Alva Noto - Xerrox Vol.2
Tuesday, February 24, 2009 at 08:35PM 
ALVA NOTO - XERROX VOL.2 (RASTER-NOTON)
The second of what promises to be a continuing series by Carsten Nicolai, “Xerrox Vol.2” this time takes its ambient atmosphere from samples extracted by him during his time in the New World, drawing from sources as varied as Michael Nyman, Ryuichi Sakamoto and Stephen O’Malley to some errors encountered listening to a Continental Airlines in-flight entertainment program.
The precise, microscopic nature of Nicolai’s other material is in rich contrast to the Xerrox series, in which sound and time is stretched over a broad canvas, with small slivers of melody rising in and out of a penumbra of sound and static that undulates ever so slightly. If the almost atomised aspects of Nicolai’s attention to detail in his music isn’t shown in this more soulful approach with melodies here, then he demonstrates it with a sound that changes with an almost anaemic pace.

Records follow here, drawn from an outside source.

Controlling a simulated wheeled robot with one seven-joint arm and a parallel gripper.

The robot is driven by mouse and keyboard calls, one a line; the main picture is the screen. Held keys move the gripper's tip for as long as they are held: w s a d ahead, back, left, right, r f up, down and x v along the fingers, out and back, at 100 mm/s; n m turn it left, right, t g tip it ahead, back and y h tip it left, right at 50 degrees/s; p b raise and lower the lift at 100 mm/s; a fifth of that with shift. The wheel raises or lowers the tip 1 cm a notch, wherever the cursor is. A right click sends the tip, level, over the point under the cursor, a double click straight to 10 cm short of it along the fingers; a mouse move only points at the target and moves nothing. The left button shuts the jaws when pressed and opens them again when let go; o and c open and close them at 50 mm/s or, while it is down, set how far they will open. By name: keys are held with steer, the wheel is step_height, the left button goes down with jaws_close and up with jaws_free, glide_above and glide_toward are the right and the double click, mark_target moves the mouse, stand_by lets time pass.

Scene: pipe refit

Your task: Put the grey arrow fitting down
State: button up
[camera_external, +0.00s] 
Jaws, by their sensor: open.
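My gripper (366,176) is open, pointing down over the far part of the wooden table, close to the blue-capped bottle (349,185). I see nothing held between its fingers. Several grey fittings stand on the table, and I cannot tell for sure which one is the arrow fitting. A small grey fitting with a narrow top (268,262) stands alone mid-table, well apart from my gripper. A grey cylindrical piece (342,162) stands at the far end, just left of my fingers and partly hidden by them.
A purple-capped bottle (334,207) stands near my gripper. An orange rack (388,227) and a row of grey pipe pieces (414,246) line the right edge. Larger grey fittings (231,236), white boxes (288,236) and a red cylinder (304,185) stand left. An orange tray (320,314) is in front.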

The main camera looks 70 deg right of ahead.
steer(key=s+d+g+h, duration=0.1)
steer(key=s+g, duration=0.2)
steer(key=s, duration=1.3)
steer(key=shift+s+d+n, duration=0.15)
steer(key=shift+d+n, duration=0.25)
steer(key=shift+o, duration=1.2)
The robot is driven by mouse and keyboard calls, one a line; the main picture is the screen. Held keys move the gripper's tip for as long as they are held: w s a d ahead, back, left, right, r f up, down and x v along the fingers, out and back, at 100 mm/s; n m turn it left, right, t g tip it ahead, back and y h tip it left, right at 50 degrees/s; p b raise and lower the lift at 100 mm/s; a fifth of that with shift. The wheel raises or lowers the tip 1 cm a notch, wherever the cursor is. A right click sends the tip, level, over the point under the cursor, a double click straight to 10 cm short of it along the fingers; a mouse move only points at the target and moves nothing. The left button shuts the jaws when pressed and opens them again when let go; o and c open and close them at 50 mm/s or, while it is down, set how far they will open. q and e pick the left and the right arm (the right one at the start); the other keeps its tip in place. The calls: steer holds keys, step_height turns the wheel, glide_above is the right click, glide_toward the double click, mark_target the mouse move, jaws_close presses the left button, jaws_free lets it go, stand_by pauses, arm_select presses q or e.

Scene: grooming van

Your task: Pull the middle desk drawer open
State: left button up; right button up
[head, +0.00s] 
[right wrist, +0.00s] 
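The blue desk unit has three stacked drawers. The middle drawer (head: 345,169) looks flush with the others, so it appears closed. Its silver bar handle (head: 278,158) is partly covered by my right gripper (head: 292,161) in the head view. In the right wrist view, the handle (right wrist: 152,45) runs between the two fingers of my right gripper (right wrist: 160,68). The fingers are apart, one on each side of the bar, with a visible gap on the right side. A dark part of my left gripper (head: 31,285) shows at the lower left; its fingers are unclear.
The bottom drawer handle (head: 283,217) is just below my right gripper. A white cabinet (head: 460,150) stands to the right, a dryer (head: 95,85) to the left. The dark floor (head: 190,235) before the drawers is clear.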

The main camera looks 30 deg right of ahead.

Tracks such as “Monophaser 1 & 2” and “Phaser Acat 1” are cinematic soundtracks that are as good as anything released before on Raster-Noton, and for the more sonically adventurous the static and malelovance of “Meta Phaser” shows Nicolai’s more ambiguous side. It’s a long album of somnambulance that never threatens to curb or violent change its direction, only hesitatingly during the delightful mood of “Sora”, which sadly comes to a premature end.
One is tempted to lavish praise on this album for the melodies alone, no doubt helped by his illustrious samplees (sic), but with abstract atmospheric albums ten a penny these days, I’m reticent in being fulsome. There’s an icy detachment with “Xerrox Vol.2” that I didn’t sense in the first of this series, and the austerity of his sound, whilst no doubt an important aesthetic in Nicolai’s art, does get a little tiresome at times. Fans of Xerrox Vol.1 will be happy, but I for one hope for something a bit more courageous in the future.